Kyaik hti yo pagoda
Myanmar is known as the golden land for the thousands of pagoda spires covered in real gold that one could see in every neighborhood of a town, at almost every turn in a dusty country lane or on remote hilltops. The strangest place a pagoda could have been built and it seems a veritable miracle, a huge boulder balanced on the very edge of a steep cliff standing 3600ft above sea level. On this boulder is a glittering 25ft spire with an elaborately fashioned ‘Hti’ or umbrella tip. This is the Golden Rock pagoda and in the Mon language, Kyaik Hti Yo or ‘The pagoda on the hermits head’.
It is one of the most important pilgrimage sites in Myanmar for the Buddhist, after the Shwedagon Pagoda of Yangon and the Maha Muni Pagoda of Mandalay.
The gold covered boulder is roughly in the shape of a man’s head, and legends say that a hermit was presented with three hairs of the Buddha, which he reverently kept inside his own knot of hair. Before he passed away at a great old age, he requested his devotees to find a boulder the shape of his head to be used as a base for a pagoda to enshrine these holy relics. The king of this land of Mon known as Suvanabhummi sent emissaries far and wide to look for such a stone.
When none could be found, the Thagyar Min or the King of the Celestials flew down from his heavenly abode to help in the search. He finally found one that was in the perfect shape of a head, fathoms deep under the sea. The King mountains by his powers and balanced it on the every edge of a cliff and almost leaning out over the chasm. There it remains to this day. This boulder, 50ft in circumference, perches on the edge as if by sheer magic: nothing connects the boulder’s underside to the cliff as proven by people who pull strings to pass under the boulder. Some more determined shake the rock on its pivot point but although it sways it remains perfectly balanced. Men walk over to it by a narrow bridge to cover the boulder with gold. By now it is entirely gilded and more gold leaf is added every year by devotees.
People believe that the more visits you make to the Golden Rock, the more golden their futures would be. Many make annual pilgrimages for as much as twenty years in succession. Once it the road to the Golden Rock was barely a path in the jungle where people walk, or ride on elephants. Now the road is much improved so that pilgrims could drive part of the way, but still many prefer to walk. During holidays of the light Festival in October when schools close, families and young people in groups arrive here in droves. They try to out walk each other, urging friends on, sharing drinks and sweets, and making friends with strangers. This shrine is deep in the jungles and the open season begins only after the monsoon. It is only a few hours' drive from Yangon and it is 7 miles from the base camp to the pagoda and one could drive up or trek, passing through spectacular scenery. Rest stops of restaurants line the route, as do fascinating sites such as the Crow’s Beak, once believed to be the perfect place for lovers to swear their fidelity. By putting a hand inside the beak and swearing an oath and not having the stone beak bite it off at the wrist was proof of truth spoken.

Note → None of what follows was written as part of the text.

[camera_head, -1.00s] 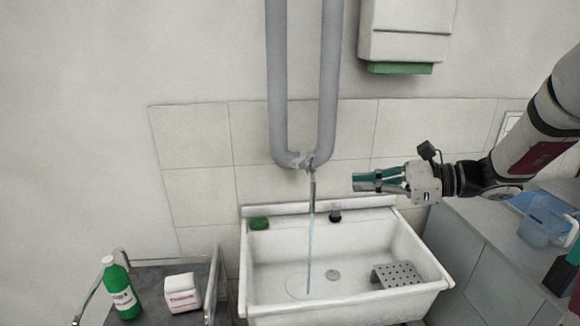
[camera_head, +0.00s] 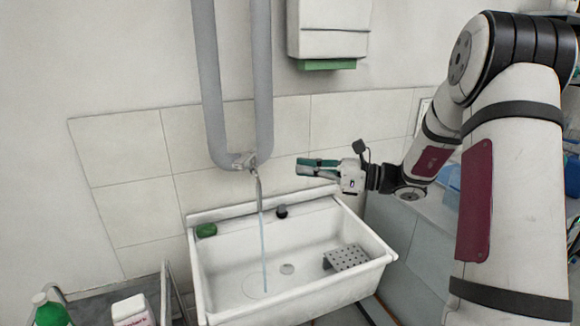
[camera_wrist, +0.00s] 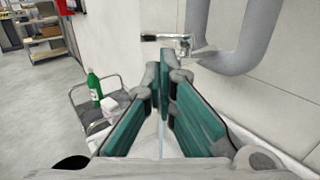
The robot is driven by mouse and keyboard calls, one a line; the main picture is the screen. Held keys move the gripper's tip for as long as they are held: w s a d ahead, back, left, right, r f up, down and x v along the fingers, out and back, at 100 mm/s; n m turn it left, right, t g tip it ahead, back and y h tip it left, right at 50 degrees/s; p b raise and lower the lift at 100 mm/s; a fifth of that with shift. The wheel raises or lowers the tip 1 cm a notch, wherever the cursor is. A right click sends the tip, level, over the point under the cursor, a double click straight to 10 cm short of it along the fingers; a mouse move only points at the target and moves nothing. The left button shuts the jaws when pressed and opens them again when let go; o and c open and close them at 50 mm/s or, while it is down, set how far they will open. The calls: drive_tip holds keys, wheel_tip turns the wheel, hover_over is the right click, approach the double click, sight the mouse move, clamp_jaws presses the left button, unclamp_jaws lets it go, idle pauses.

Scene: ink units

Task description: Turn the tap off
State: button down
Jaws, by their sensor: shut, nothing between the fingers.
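The metal tap (camera_head: 246,163) is on the wall above the sink, at the foot of the grey pipes. Its spout points down, and a thin stream of water (camera_head: 263,235) runs into the white sink (camera_head: 205,285). In the wrist view the tap (camera_wrist: 182,44) shows beyond the fingertips at the top, with a lever-like part reaching left. My gripper (camera_head: 298,166) has teal finger pads and is to the right of the tap, at about its height, apart from it. In the wrist view my gripper (camera_wrist: 162,82) is shut and empty.
Grey pipes (camera_head: 262,100) rise above the tap. A dispenser (camera_head: 330,30) hangs at upper right. A green sponge (camera_head: 206,230) and a dark stopper (camera_head: 282,211) sit on the sink's back ledge. A trolley at left holds a green bottle (camera_wrist: 94,87) and a white box (camera_wrist: 116,101).

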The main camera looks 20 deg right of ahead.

A man once played a trick during this ritual, and from then on the crow, no doubt disgusted at man’s duplicity, refused to act as judge any longer. People now throw cash notes into its immobile beak but so far, Lord Crow has not relented enough to move his beak. Children love the Crow’s Beak hoping to see it come alive again, but they are often distracted by the toys only available at Kyaik Hti Yo, which are made out of the golden bamboo that grows profusely in the region. Designs are burnt into the surface of the bamboo and in toys such as dragons or snakes segments of the bodies are connected by wires so that they crawl most realistically. People who are too young, old, weak or who just like their creature comforts can be carried up the hill by porters in a basket cradle. Along the way, there are many places of importance in local lore. Kyaik Hti Yo as a pagoda of miracle has a lot of myths and legends surrounding it and people talk of hermits who meditate deep in the forests and who live to be hundreds of years old. They say that beautiful angels who guard the treasured relics live in golden palaces in another realm that we cannot see, although they exist next to us. They are the Oke Sar Saunt, angels who live virgin lives for eternity. By special permission, they can be born as human, but live short lives or are unable to talk. Children with speech problems are often considered to be Oke Sar Saunt and treated as honoured beings.
There is a shrine to the spirit of a girl named Shwe Nan Kyin who died in this region. Her family is also represented in plaster figures. According to folklore, she had forgotten to worship her family Spirits and a tiger had been sent after her. She ran and ran, until she died of exhaustion. On moonlit nights or in the blue mists of dawn, the golden boulder and the pagoda shimmer like a magical palace spire out of a fairy table. For Buddhist pilgrims it is an awesome shrine of great religious importance. During the Light Festival celebrations in October or for the New Year’s Eve celebrations on December 31st, the wider pagoda platform adjacent to the boulder but separated by a gully, is ablaze with the light of nine thousand candles and perfumed with the scent of as many flowers.